Une audition express. Deux heures chrono, c’est le temps qu’a passé le sergent Nobila Sawadogo à la barre, ce lundi 23 juillet 2018. Après avoir balayé du revers de main les chefs d’accusation retenus contre lui (complicité d’attentat à la sûreté de l’Etat, meurtre, coups et blessures volontaires), le sergent Sawadogo a souhaité, dès l’entame de l’audience, l’apaisement des cœurs des familles des victimes et des blessés.

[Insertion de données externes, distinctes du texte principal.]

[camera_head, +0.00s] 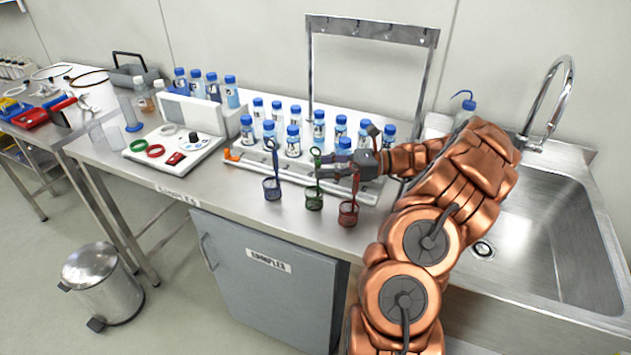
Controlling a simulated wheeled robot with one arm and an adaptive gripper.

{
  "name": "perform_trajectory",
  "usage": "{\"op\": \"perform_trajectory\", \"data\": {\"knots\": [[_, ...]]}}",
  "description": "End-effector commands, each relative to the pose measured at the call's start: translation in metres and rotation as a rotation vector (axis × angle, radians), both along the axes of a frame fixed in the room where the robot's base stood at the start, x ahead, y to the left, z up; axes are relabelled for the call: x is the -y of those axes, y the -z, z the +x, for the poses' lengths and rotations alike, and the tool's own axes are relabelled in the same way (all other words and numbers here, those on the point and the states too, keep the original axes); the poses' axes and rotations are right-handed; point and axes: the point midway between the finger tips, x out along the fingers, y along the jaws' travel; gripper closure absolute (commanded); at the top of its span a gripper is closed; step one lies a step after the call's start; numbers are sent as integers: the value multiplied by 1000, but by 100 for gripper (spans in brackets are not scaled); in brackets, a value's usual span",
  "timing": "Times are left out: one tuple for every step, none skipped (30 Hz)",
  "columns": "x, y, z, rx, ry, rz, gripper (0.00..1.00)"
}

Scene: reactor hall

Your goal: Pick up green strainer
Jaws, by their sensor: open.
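The green strainer (315,200) is a small mesh basket with an upright green handle, near the front edge of the steel counter. My gripper (326,168) is open, with its fingers reaching left at the height of the strainer's handle. The fingers look close to the upper handle; I cannot tell whether the handle is between them or whether they touch it. A blue strainer (272,189) is just to the left. A red strainer (348,214) is just to the right, below my gripper, its handle partly overlapped by it.
A white rack (240,158) with several blue-capped bottles is right behind the strainers. A control panel (172,148) with green and red rings is at left. A metal frame (372,29) stands behind, and a sink (545,225) is at right. Little counter is free around the strainers.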

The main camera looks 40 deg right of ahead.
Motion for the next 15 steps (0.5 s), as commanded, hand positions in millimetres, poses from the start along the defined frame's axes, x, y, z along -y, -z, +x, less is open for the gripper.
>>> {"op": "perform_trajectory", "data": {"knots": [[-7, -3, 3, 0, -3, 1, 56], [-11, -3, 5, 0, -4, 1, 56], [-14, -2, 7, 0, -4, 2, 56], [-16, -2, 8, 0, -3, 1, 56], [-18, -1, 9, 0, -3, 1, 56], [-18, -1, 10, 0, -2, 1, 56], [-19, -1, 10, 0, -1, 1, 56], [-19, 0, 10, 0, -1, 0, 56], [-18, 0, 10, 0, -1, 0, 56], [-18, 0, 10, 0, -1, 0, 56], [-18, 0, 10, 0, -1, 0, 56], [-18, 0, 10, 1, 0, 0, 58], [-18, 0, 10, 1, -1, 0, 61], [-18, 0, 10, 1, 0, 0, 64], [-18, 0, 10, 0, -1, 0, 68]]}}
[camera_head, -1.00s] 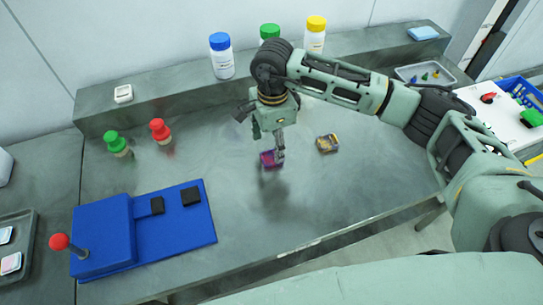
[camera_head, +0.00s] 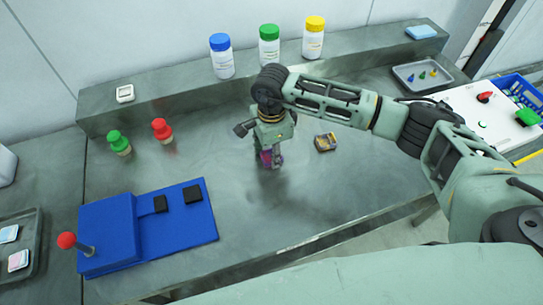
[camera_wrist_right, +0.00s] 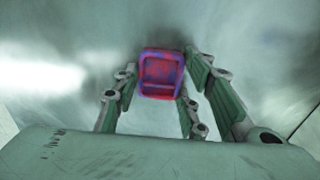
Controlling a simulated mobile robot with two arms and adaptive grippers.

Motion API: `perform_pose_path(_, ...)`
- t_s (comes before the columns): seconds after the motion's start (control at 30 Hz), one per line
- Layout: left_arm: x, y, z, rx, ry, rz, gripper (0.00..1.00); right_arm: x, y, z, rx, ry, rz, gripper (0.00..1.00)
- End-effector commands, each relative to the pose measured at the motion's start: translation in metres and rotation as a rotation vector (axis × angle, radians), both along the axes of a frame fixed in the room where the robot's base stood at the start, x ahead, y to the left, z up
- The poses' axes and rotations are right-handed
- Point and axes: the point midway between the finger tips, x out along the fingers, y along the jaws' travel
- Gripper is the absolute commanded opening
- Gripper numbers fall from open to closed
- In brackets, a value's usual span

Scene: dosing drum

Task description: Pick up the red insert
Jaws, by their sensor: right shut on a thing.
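The red insert (camera_head: 265,159) shows as a small red and purple piece at my right gripper's fingertips, mostly hidden by the fingers in the head view. In the right wrist view the insert (camera_wrist_right: 161,73) is a red block with a purple-blue rim, between the two fingers. My right gripper (camera_head: 270,160) points down over the middle of the table and is shut on the insert. I cannot tell whether the insert touches the table. My left gripper is not in view.
A yellow and dark block (camera_head: 325,142) lies just right of the gripper. A blue fixture (camera_head: 108,232) with a red-knobbed lever stands at the left. Red-topped (camera_head: 161,130) and green-topped (camera_head: 119,143) pieces stand behind it. Bottles line the back ledge (camera_head: 180,92). The front middle is clear.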

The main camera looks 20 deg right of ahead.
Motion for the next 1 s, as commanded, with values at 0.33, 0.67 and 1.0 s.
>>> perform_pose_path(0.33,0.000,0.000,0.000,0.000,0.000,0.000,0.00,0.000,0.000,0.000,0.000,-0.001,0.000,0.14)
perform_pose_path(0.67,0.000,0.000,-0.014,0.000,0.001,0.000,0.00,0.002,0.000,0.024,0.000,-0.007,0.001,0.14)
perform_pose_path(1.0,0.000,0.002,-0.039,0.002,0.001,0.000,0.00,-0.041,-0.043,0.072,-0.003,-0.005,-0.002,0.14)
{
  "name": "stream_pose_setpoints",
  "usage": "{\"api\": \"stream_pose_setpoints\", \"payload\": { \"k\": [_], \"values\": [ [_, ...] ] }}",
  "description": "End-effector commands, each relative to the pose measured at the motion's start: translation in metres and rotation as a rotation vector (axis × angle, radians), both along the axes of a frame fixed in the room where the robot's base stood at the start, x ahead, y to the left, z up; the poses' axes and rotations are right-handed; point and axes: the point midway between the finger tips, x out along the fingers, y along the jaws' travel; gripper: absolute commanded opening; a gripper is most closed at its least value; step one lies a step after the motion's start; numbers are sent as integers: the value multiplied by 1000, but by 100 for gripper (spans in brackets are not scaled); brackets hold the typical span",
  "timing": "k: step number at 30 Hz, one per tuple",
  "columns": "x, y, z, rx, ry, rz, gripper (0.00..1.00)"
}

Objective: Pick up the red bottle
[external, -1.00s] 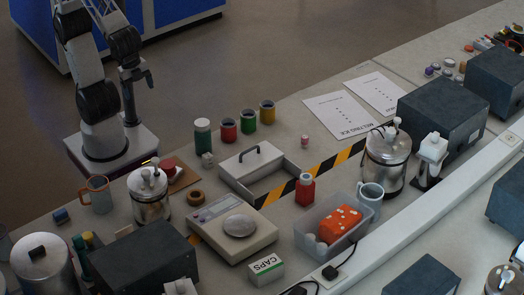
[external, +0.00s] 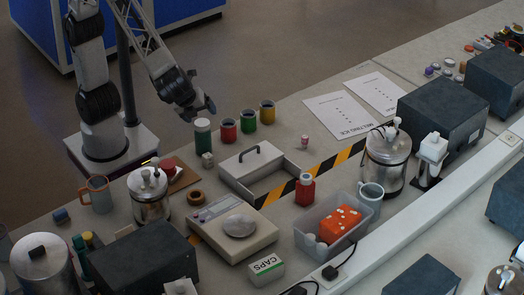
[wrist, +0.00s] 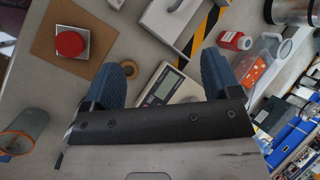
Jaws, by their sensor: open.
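The red bottle (external: 305,190) stands upright on the bench, beside the black-and-yellow striped tape and the clear plastic bin. It also shows in the wrist view (wrist: 231,41) at the upper right, with a pale top. My gripper (external: 207,109) is in the air near the row of small cups, to the left of and well apart from the bottle. In the wrist view its two blue fingers (wrist: 164,78) are spread wide with nothing between them; the scale lies beyond them.
A clear bin (external: 333,231) with an orange item stands close to the bottle. A digital scale (external: 231,228), a grey tray (external: 257,170) and several cups (external: 248,121) lie around it. A metal pot (external: 387,160) stands to the right. Two printed sheets lie farther back.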

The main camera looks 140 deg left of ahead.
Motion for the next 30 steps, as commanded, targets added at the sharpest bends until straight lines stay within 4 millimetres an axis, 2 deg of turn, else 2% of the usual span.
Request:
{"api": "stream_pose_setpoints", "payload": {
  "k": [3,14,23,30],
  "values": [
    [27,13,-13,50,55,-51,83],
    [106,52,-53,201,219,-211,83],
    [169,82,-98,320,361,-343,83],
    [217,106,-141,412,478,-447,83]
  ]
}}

« Ce n’est pas un honneur pour moi d’avoir été de la garde rapprochée du général Gilbert Diendéré », a déclaré le sergent Nobila Sawadogo, l’homme qui a assuré la sécurité du chef militaire, du 17 au 21 septembre 2015, jour de sa relève à 9h45. En le voyant à la télévision auprès du général, ses parents l’auraient appelé pour lui demander de « quitter derrière lui [sic] ».

« Je n’étais pas de service »

Tout comme son prédécesseur à la barre, l’adjudant Ardjouma Kambou, le sergent Nobila Sawadogo se trouvait loin de la présidence du Faso lors de l’arrestation des autorités de la Transition. Dans son récit, il ressort que le 16 septembre, il n’était pas de service. Mais à l’instar de toute personne qui descendait de garde, il devait se présenter le lendemain au carré d’armes du camp Naba-Koom, tôt le matin.
Après donc le rassemblement, à 9h, il avait prévu d’aller acheter des fournitures scolaires pour les envoyer à ses frères à Téma-Bokin (province du Passoré). Mais avant, il fit un tour chez son frère ainé pour discuter d’affaires familiales (son père est décédé le 28 août 2015 après 18 jours passés à l’hôpital).

Encore le major Badiel !

Sur conseil de son frère, il achètera ses fournitures avec dame Ruffin Sawadogo et se rendra à la gare de Tampouy pour l’envoi du colis. Aux environs de 15h, alors qu’il sirotait une bière dans un débit de boisson, il reçoit l’appel d’un ami qui l’informe de l’arrestation des autorités de la Transition.
Il appelle le sergent Jean Yonli qui lui transmet un ordre de l’adjudant-chef major Eloi Badiel : « Tout le monde doit rejoindre le camp ! ». Vite, il file à la maison informer son épouse avant de se rendre à la présidence en tenue civile.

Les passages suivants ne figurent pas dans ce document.